• [DIRECTIONS]:
Copy the records below word for word, from the first line through the line that contains "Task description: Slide", and leave out any pictures.
━━━
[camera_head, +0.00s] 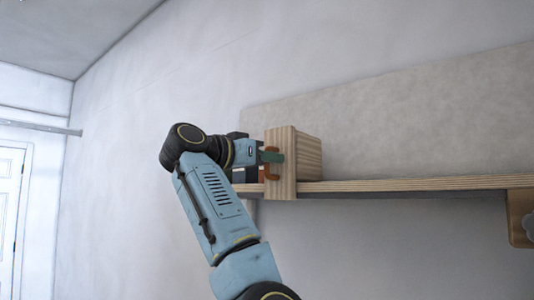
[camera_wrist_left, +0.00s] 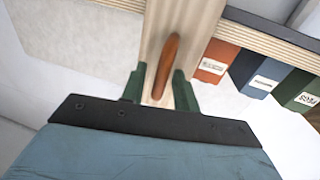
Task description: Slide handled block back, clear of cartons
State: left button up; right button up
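The handled block (camera_head: 308,155) is light striped wood and stands upright on the wall shelf in the head view. In the left wrist view its front face (camera_wrist_left: 185,30) carries an upright orange-brown handle (camera_wrist_left: 166,66). My left gripper (camera_head: 270,157) is at the handle. In the wrist view its green fingers (camera_wrist_left: 160,90) stand on either side of the handle's lower part, with gaps visible, so it is open. Several cartons stand right of the block there: orange (camera_wrist_left: 213,62), blue (camera_wrist_left: 257,74) and green (camera_wrist_left: 300,90). In the head view my gripper partly hides them. My right gripper is out of view.
The plywood shelf (camera_head: 400,185) runs right from the block, and its visible top there is clear. A wooden bracket (camera_head: 521,218) supports it at the far right. A pale wall panel (camera_head: 420,120) stands behind the shelf.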

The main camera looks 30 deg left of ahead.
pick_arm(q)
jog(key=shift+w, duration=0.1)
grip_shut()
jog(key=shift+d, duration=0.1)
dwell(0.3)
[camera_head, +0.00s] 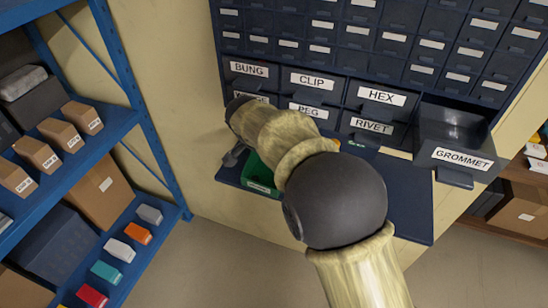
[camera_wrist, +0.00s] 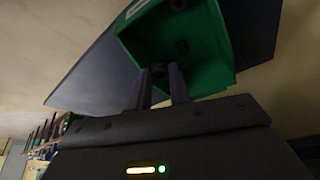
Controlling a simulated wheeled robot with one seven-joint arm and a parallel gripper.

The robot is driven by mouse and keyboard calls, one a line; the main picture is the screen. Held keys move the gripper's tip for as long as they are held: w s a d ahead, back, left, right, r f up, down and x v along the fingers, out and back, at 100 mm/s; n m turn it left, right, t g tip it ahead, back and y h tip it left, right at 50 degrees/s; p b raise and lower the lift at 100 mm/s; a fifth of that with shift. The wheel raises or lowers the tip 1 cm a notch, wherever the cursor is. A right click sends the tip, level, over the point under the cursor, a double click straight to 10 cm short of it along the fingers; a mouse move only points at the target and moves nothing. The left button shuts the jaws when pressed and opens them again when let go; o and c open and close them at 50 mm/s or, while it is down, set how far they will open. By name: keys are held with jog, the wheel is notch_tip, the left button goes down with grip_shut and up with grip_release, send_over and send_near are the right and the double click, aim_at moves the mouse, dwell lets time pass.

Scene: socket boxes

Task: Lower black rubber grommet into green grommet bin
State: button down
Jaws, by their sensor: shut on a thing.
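The green bin (camera_head: 258,187) sits on the dark blue shelf below the drawers, partly hidden behind my arm. My gripper (camera_wrist: 160,74) is shut on a small dark thing, apparently the black rubber grommet (camera_wrist: 159,71), at the bin's near side. The grommet is dim and mostly hidden between the fingers. I cannot tell its exact height over the bin floor. In the head view my arm hides the grommet.
The drawer labelled GROMMET (camera_head: 462,159) stands pulled out at the right, above the dark blue shelf (camera_head: 408,205). Closed labelled drawers, such as HEX (camera_head: 381,96), line the cabinet. A blue rack (camera_head: 150,150) with boxes stands at the left.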

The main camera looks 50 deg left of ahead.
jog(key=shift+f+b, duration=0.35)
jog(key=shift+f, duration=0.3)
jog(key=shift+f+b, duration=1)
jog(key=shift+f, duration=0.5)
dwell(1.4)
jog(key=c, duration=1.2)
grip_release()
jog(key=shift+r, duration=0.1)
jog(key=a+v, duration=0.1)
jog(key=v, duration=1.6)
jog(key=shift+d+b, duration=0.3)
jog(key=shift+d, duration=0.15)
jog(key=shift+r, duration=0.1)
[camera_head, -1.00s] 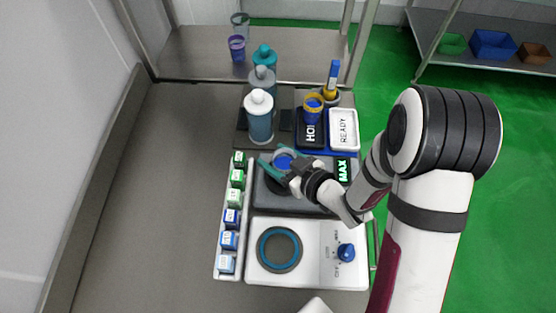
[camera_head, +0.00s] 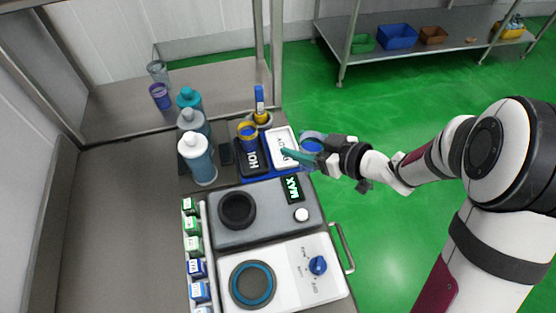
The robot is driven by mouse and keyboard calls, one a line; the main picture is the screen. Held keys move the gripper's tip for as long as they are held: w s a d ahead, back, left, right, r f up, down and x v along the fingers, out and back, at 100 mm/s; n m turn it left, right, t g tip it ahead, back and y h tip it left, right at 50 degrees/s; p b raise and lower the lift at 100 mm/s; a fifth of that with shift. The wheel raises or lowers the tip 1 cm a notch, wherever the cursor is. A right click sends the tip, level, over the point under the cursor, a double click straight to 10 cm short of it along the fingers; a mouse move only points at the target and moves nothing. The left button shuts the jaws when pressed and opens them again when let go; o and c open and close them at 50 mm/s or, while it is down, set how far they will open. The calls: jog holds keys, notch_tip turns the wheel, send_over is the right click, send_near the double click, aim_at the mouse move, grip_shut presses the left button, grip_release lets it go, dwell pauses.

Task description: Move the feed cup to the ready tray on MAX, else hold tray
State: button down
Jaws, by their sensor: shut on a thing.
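My gripper (camera_head: 309,153) is shut on the feed cup (camera_head: 312,137), a cup with blue inside. It holds the cup at the right side of the white ready tray (camera_head: 283,136). The fingers partly cover the tray's lettering, and I cannot tell the cup's height above it. The dark hold tray (camera_head: 252,165) lies just left of the ready tray, with a yellow-rimmed blue cup (camera_head: 247,135) at its back. The display (camera_head: 292,188) on the grey machine (camera_head: 268,225) reads MAX in green. The machine's round dark pad (camera_head: 237,210) is bare.
Several bottles (camera_head: 198,160) stand left of the trays. A yellow holder with a blue marker (camera_head: 260,105) stands behind them. A white unit with a blue knob (camera_head: 317,265) is in front. A row of small labelled blocks (camera_head: 193,245) lines the left side.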

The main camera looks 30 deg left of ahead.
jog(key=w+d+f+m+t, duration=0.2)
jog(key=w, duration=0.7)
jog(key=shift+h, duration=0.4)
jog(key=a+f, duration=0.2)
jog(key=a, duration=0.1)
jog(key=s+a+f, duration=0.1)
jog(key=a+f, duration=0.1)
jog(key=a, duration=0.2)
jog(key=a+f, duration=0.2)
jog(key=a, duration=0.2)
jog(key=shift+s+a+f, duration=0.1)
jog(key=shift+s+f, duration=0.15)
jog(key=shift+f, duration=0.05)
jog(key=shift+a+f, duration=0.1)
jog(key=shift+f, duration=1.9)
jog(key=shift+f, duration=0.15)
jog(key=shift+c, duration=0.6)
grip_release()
━━━
• [ANSWER TO THE EXERCISE]:
[camera_head, +0.00s] 
[camera_wrist_left, +0.00s] 
Task description: Slide handled block back, clear of cartons

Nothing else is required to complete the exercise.